Buldan’ın ilettiği Öcalan’ın çağrısı şu şekilde oldu:
“PKK, 20. yüzyılın yoğun şiddet döneminde, iki dünya savaşı, reel sosyalizm ve genel olarak soğuk savaş ortamları içinde Kürt varlığının inkârı gibi özgürlükler konusunda yasaklarla doğmuştur. Teori, program, strateji ve taktik açıdan yüzyılın reel sosyalist sisteminin etkisi altındadır. 1990’larda reel sosyalizmin iç sebeplerden dolayı çökmesi ve ülkede kimlik inkârının çözülmesi, ifade özgürlüğündeki gelişmeler, PKK’nın anlam kaybı ve aşırı tekrara yol açmıştır. Bu nedenle, ömrünü tamamlamış ve feshini gerekli kılmıştır.
Kürt-Türk ilişkileri; 1000 yılı aşan bir tarih boyunca Türkler ve Kürtler, varlıklarını korumak ve hegemonik güçlere karşı ayakta kalmak için gönüllülükle bir ittifak içinde kalmayı zorunlu görmüşlerdir. Son 200 yılda kapitalist modernitenin bu ittifakı parçalamayı amaçladığı görülmektedir. Etkilenen güçler, sınıf temelleriyle bunu desteklemeyi kendilerine misyon edinmişlerdir.
Cumhuriyetin tek tipçi yorumları bu süreci hızlandırmıştır. Günümüzde çok kırılgan bir tarihsel ilişkiyi, kardeşlik ruhuyla inançları göz ardı etmeden yeniden düzenlemek esas görevdir. Demokratik toplum ihtiyacı kaçınılmaz hale gelmiştir. Cumhuriyet tarihinin en uzun ve kapsamlı isyan ve şiddet hareketi olan PKK’nın; destek bulmasının, demokratik siyaset kapılarının kapalı olmasından kaynaklandığı aşikârdır. Aşırı milliyetçilik sonucu ortaya çıkan ayrı ulus-devlet, federasyon, idari özerklik ve kültürel çözümler, tarihsel toplum sosyolojisine yanıt verememektedir.
Kimliklere saygı, kendilerini özgürce ifade etme ve demokratik bir şekilde örgütlenme, her grubun kendilerine esas aldıkları sosyo-ekonomik ve siyasi yapılanmalar için sadece demokratik toplum ve siyasi alanın varlığıyla mümkündür. Cumhuriyetin ikinci yüzyılı, yalnızca demokrasiyle taçlandırıldığında kalıcı ve kardeşçe bir süreklilik sağlayabilir. Sistem arayışları ve gerçekleştirilmelerde demokrasi dışı bir yol yoktur. Olmaz. Demokratik uzlaşma en temel yöntemdir. Barış ve demokratik toplum döneminin dili de gerçekliğe uygun olarak geliştirilmeli.

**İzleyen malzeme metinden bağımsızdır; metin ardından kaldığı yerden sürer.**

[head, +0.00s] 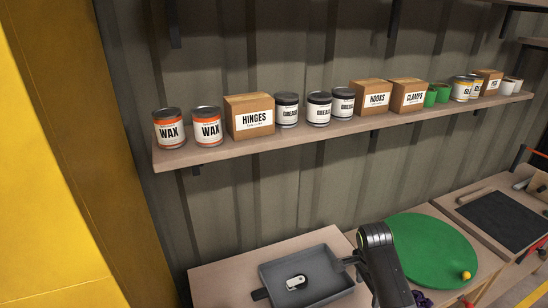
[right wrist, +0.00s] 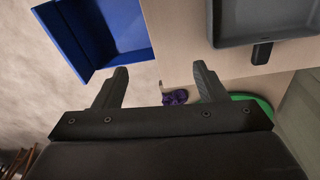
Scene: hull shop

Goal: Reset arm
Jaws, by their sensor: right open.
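My right gripper (right wrist: 158,80) is open in the right wrist view, its two dark fingers spread wide with nothing between them. A purple item (right wrist: 176,97) shows beyond and between the fingers, apart from them; what it is I cannot tell. In the head view a dark link of one of my arms rises at the bottom middle, in front of the bench, and no gripper jaws show there. My left gripper is in neither view.
A grey tray (head: 270,272) with a small white item (head: 296,282) lies on the bench. Right of it is a green disc (head: 432,262) with a yellow ball (head: 466,275). A blue bin (right wrist: 83,60) shows in the wrist view. Above runs a shelf (head: 200,153) of cans and boxes.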

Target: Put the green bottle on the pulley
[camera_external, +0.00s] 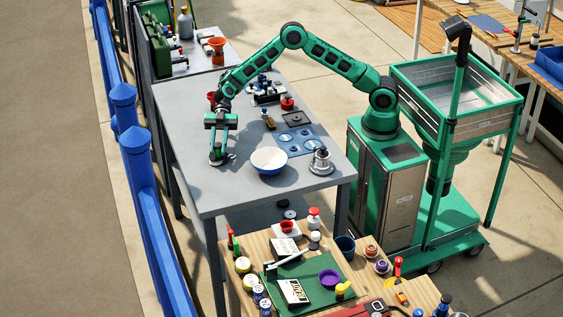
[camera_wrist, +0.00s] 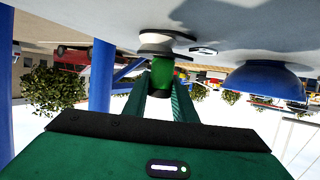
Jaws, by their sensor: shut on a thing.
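The green bottle (camera_wrist: 162,72) is between my gripper's two green fingers (camera_wrist: 165,100) in the wrist view, which shows the scene upside down. My gripper (camera_external: 217,157) is shut on it, low over the grey table's left part in the external view. A grey, spool-like thing with wide round flanges (camera_wrist: 166,34), probably the pulley, is at the bottle's far end. The bottle's end overlaps a flange in the picture; I cannot tell whether they touch. In the external view my gripper mostly hides both.
A blue-and-white bowl (camera_external: 269,161) stands right of my gripper, also in the wrist view (camera_wrist: 265,82). A silver flanged part (camera_external: 321,161) and a blue plate (camera_external: 295,140) lie further right. The grey table (camera_external: 215,193) is clear in front. A blue railing (camera_external: 140,170) runs along the left.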

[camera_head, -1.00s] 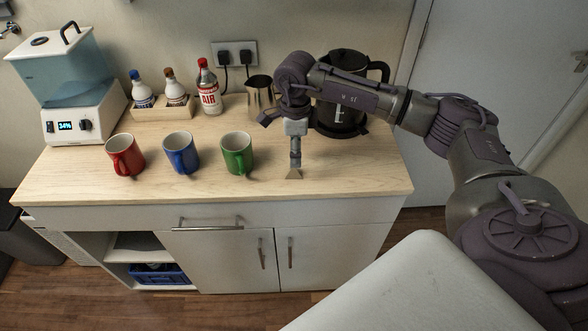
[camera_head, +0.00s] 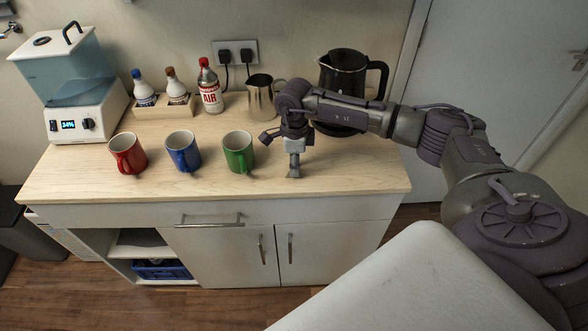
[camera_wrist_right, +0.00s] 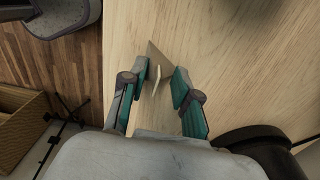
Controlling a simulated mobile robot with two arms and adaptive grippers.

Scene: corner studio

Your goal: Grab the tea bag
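The tea bag (camera_wrist_right: 158,62) is a small tan triangular bag with a pale tag or string, lying on the wooden counter (camera_wrist_right: 220,50) in the right wrist view. My right gripper (camera_wrist_right: 162,73) is open, with its two teal-padded fingers apart on either side of the bag's near part. A gap shows between the right finger and the bag. In the head view, my right gripper (camera_head: 294,173) points down close to the counter and hides the tea bag. My left gripper is not in view.
Red (camera_head: 128,157), blue (camera_head: 184,154) and green (camera_head: 239,154) mugs stand left of my right gripper. A metal pitcher (camera_head: 261,100) and a black kettle (camera_head: 347,72) stand behind. Bottles (camera_head: 210,92) and a dispenser (camera_head: 78,90) are at back left. The counter's front right is clear.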

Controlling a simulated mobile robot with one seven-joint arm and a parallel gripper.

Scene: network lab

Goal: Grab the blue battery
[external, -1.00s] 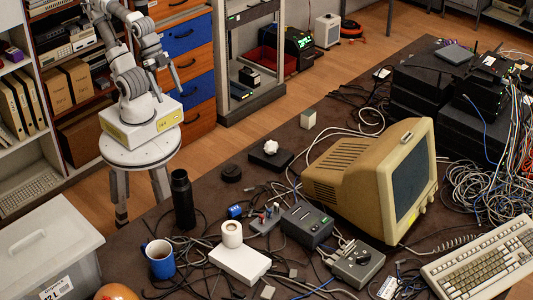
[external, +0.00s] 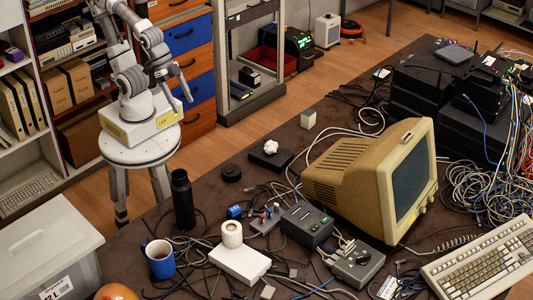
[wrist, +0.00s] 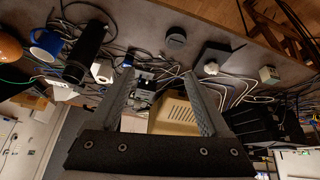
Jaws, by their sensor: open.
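A small blue block (external: 235,211), which may be the blue battery, lies on the dark table between the black bottle (external: 182,199) and a small grey holder (external: 263,223). The holder carries small red and blue upright pieces that could also be batteries; they are too small to tell. My gripper (external: 184,88) is raised beside the table at the upper left, well away from these things. In the wrist view my gripper (wrist: 160,74) is open with nothing between its fingers. The battery cannot be made out clearly there.
A blue mug (external: 160,261), a white roll (external: 232,235) on a white box (external: 240,262), a dark grey device (external: 307,224) and a beige monitor (external: 370,180) surround the area. Loose cables cover much of the table. The upper left table edge is fairly clear.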

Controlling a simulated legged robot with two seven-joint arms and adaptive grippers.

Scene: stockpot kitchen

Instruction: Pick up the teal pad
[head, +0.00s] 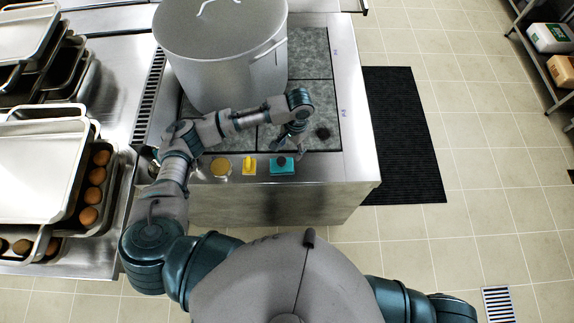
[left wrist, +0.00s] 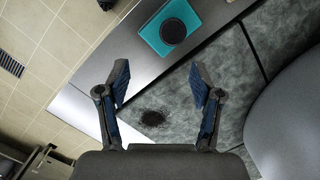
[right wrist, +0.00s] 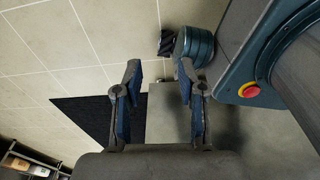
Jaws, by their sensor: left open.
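The teal pad (head: 291,170) lies on the steel front rim of the cooking block, with a dark round knob or disc on its top. It also shows in the left wrist view (left wrist: 152,35), at the top, beyond my fingertips. My left gripper (head: 296,146) is over the cooktop's front edge, just behind and right of the pad, apart from it. In the left wrist view its fingers (left wrist: 160,78) are spread with nothing between them. My right gripper (right wrist: 158,66) shows only in the right wrist view, open and empty, away from the pad.
A yellow block (head: 249,165) and a round yellowish item (head: 221,167) sit left of the pad. A large stockpot (head: 222,55) stands on the cooktop behind my left arm. A dark scorch patch (head: 323,134) marks the cooktop. Egg trays (head: 95,205) stand at left. A black mat (head: 400,135) lies right.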

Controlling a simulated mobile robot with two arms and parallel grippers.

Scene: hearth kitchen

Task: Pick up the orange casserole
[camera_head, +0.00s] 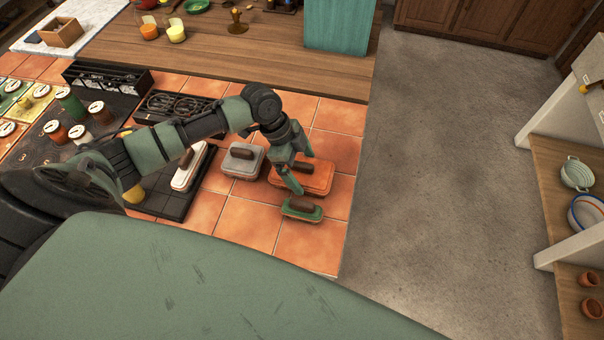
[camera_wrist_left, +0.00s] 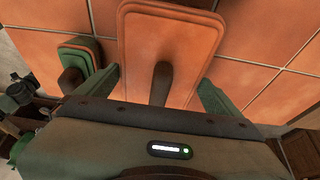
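The orange casserole (camera_head: 322,177) sits on the orange tiled counter, a rectangular lidded dish with a dark brown handle on top. My left gripper (camera_head: 297,168) is over it, pointing down, and partly hides it in the head view. In the left wrist view the casserole's lid (camera_wrist_left: 172,40) lies straight ahead. Its brown handle (camera_wrist_left: 160,82) stands between the two green fingers of my left gripper (camera_wrist_left: 160,92). The fingers are apart, with a gap visible on both sides of the handle. My right gripper is in neither view.
A small green dish (camera_head: 315,214) stands close in front of the casserole and also shows in the left wrist view (camera_wrist_left: 88,47). A grey dish (camera_head: 242,160) and a white dish (camera_head: 188,167) stand to the left. The counter's right edge is close by, with open floor (camera_head: 440,180) beyond.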

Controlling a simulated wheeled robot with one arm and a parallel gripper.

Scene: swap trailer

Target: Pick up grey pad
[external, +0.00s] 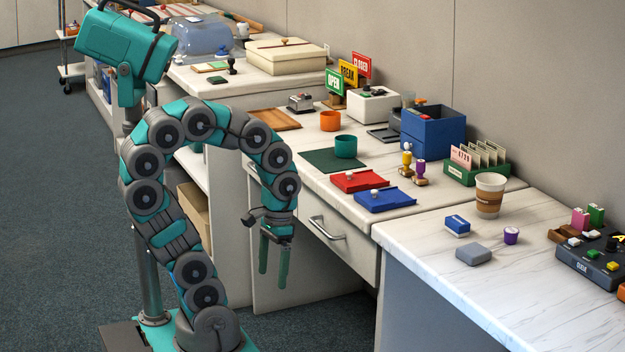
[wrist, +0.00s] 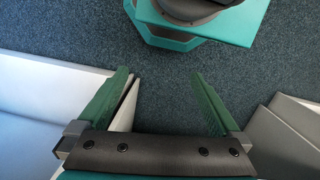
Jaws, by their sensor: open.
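The grey pad (external: 473,254) is a small flat grey block lying on the near white counter (external: 440,290), close to its front edge, in the external view. A blue and white block (external: 457,226) lies just behind it. My gripper (external: 273,272) hangs with its green fingers pointing down in front of the drawer, well left of the pad and apart from it. In the wrist view my gripper (wrist: 160,88) is open and empty, with carpet between its fingers. The pad does not show in the wrist view.
A purple cup (external: 511,235) and a coffee cup (external: 489,195) stand right of and behind the pad. A dark button box (external: 598,262) is at the far right. Red (external: 358,181) and blue (external: 385,199) trays lie on the adjoining counter. The near counter's front is clear.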

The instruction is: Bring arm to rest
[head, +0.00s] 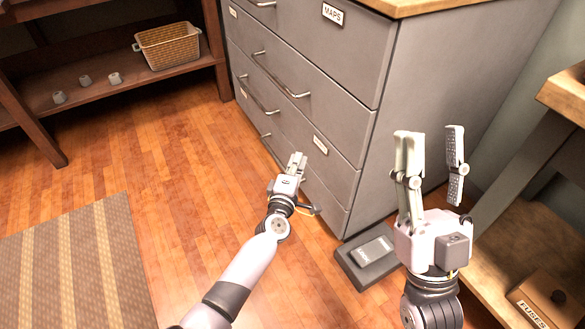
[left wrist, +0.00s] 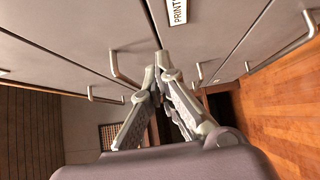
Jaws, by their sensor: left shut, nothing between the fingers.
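My left gripper (head: 297,160) is shut and empty. It is low in front of the grey drawer cabinet (head: 455,75), close to its lower drawer fronts. In the left wrist view its fingertips (left wrist: 161,62) meet in front of the drawer faces, with metal handles to either side. I cannot tell whether it touches the cabinet. My right gripper (head: 431,135) is raised in front of the cabinet's side, fingers up and wide apart, with nothing between them.
A dark boxy object (head: 360,264) with a label lies on the floor beside the cabinet. A wooden shelf unit (head: 540,155) with a box (head: 545,300) is at the right. A shelf at the upper left holds a wicker basket (head: 168,48). The wooden floor (head: 185,170) and striped rug (head: 75,265) are clear.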

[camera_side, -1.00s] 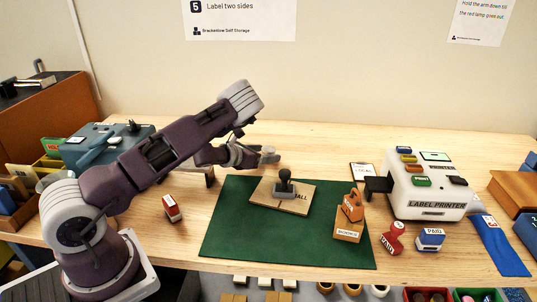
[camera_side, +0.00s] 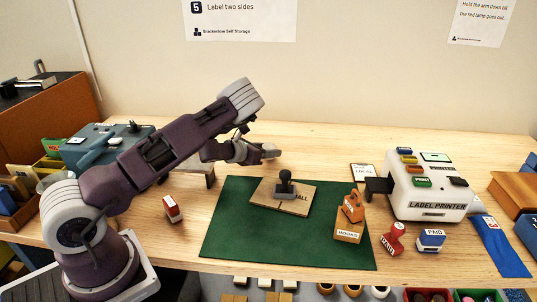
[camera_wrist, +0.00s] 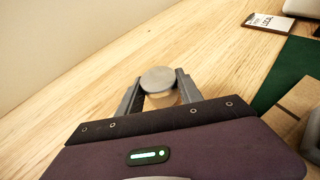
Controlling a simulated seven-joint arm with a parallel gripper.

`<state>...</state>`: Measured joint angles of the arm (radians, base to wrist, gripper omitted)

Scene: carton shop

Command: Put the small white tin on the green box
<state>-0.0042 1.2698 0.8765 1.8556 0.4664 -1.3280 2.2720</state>
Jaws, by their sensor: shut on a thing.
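My gripper (camera_wrist: 158,90) is shut on a small round tin (camera_wrist: 157,78) with a pale grey-white lid, held between the two fingers. In the side view my gripper (camera_side: 268,151) is at the back of the bench, behind the green mat; the tin is hard to make out there. The wrist view shows bare wood around the tin; I cannot tell whether it touches the bench. I cannot make out a green box for certain. A small green block (camera_side: 52,146) shows at the far left by a yellow bin.
A green mat (camera_side: 225,240) holds a brown board with a black-handled stamp (camera_side: 285,188) and a tan box (camera_side: 348,230) with an orange stamp. A label printer (camera_side: 435,195) stands right. A red-and-white stamp (camera_side: 172,208) stands left of the mat. The back of the bench is mostly clear.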

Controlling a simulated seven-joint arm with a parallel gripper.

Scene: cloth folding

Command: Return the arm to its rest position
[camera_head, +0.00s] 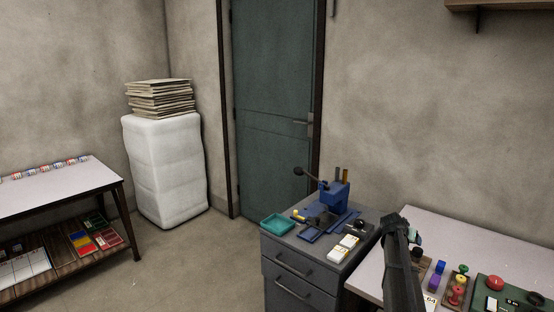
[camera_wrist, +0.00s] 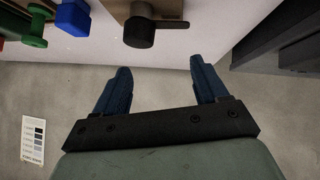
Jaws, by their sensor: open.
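My gripper (camera_wrist: 160,66) shows in the wrist view with its two blue fingers spread apart and nothing between them. Its fingertips point toward the edge of a white tabletop (camera_wrist: 202,12), with grey floor showing between and around the fingers. In the head view, my dark arm rises at the lower right, in front of the white-topped table (camera_head: 450,228) and beside the grey drawer cabinet (camera_head: 298,285). The fingers cannot be made out clearly there. No cloth can be made out in either view.
A dark knobbed object (camera_wrist: 140,30) stands at the tabletop edge ahead of the fingers, with blue (camera_wrist: 73,17) and green (camera_wrist: 32,28) pieces to its left. A blue press (camera_head: 333,195) and teal tray (camera_head: 277,224) sit on the cabinet. Open floor lies left of the cabinet.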

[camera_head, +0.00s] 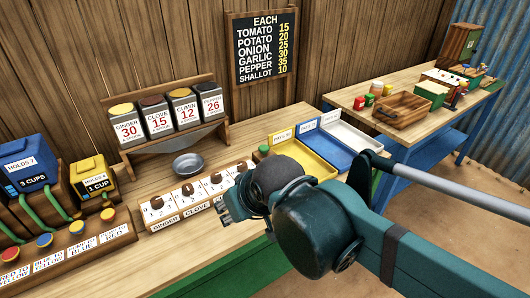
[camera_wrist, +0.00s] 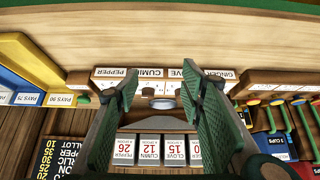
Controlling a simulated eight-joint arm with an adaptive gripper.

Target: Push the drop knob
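No label reading "drop" is legible in either view. A small green knob (camera_head: 263,151) stands at the right end of the spice panel, just behind my arm; a small green shape (camera_wrist: 84,99) shows left of my fingers in the wrist view. The wooden panel (camera_head: 152,229) carries several brown knobs over the labels GINGER, CLOVE and others partly hidden. My gripper (camera_head: 230,207) hangs over the front right of this panel. In the wrist view my gripper (camera_wrist: 160,82) has its two fingers spread with nothing between them. I cannot tell its exact height above the panel.
A grey bowl (camera_head: 188,164) sits behind the panel, below the labelled spice jars (camera_head: 158,117). Yellow (camera_head: 309,172), blue (camera_head: 324,143) and white trays (camera_head: 350,138) lie right. Coloured buttons (camera_head: 45,241) and cup boxes (camera_head: 93,178) stand left. The bench front is clear.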

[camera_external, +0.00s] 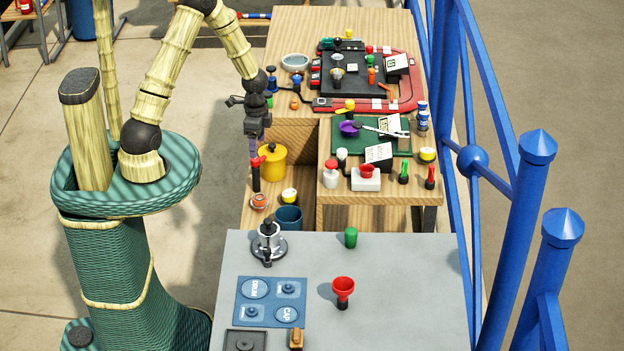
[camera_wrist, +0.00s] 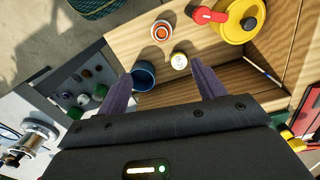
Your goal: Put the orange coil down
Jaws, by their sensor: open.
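My gripper (camera_external: 254,148) hangs above the shelf beside the yellow pot. In the wrist view my gripper (camera_wrist: 162,76) has its two purple fingers spread wide, with nothing held between them.
A grey table (camera_external: 400,285) is in front, a cluttered raised wooden bench (camera_external: 380,188) to the right. Blue rails (camera_external: 522,230) border the right.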

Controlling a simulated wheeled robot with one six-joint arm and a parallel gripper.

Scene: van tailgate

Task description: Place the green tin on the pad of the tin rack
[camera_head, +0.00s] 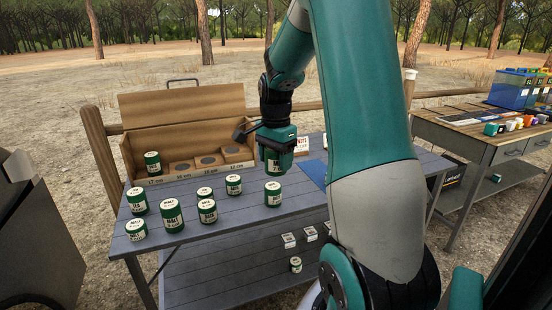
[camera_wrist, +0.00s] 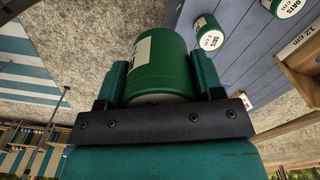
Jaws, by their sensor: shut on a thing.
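My gripper (camera_head: 277,148) is shut on a green tin (camera_wrist: 160,68) with a white label, which fills the middle of the wrist view between the two fingers. In the head view the held tin (camera_head: 273,166) hangs above the grey-blue table, just above another standing green tin (camera_head: 273,193). The wooden tin rack (camera_head: 190,107) stands at the table's back left, left of my gripper. It has several dark round pads, including one at its middle (camera_head: 208,161). A green tin (camera_head: 153,163) stands at its left end. The rack's edge, marked 12 cm, shows in the wrist view (camera_wrist: 304,42).
Several green tins, such as one labelled malt (camera_head: 172,215), stand on the left half of the table (camera_head: 240,218). Small boxes (camera_head: 289,240) sit on the lower shelf. A second table (camera_head: 470,135) stands far right.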

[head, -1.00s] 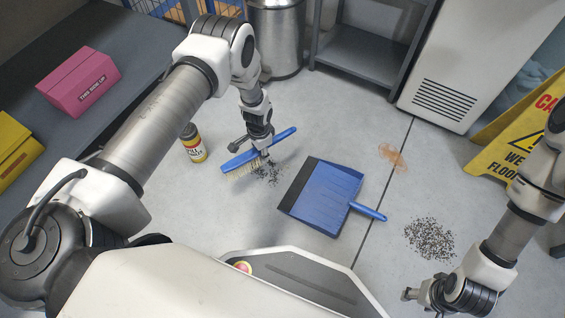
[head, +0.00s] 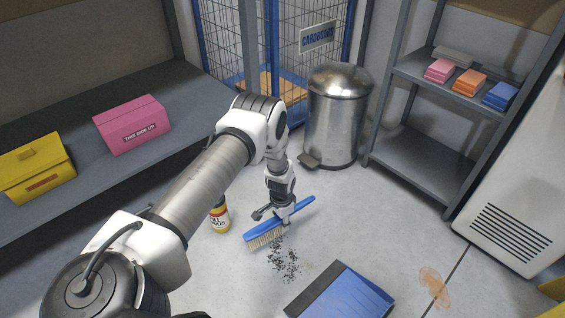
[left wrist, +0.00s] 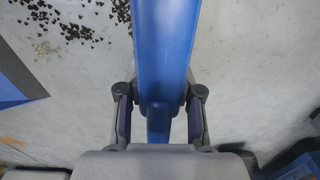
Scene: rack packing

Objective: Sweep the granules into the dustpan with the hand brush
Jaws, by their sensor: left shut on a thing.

Sayın Devlet Bahçeli’nin yaptığı çağrı, Sayın Cumhurbaşkanı’nın ortaya koyduğu irade ile diğer siyasi partilerin benzer çağrısına yönelik olumlu yaklaşımlarıyla oluşan bu ortamda bir silah bırakma çağrısıdır ve bunun tarihi sorumluluğunu üstleniyorum. Varlıkları zorla sona erdirilmemiş her çağdaş toplum ve partinin, gönüllü olarak devlete ve topluma entegre olmaları için kongrelerinizi toplayıp karar almanız; tüm grupların silah bırakması ve PKK’nın kendini feshetmesi gerekmektedir. Ortak yaşama inanan ve çağrımı dikkate alan tüm kesimlere selamlarımı iletiyorum.”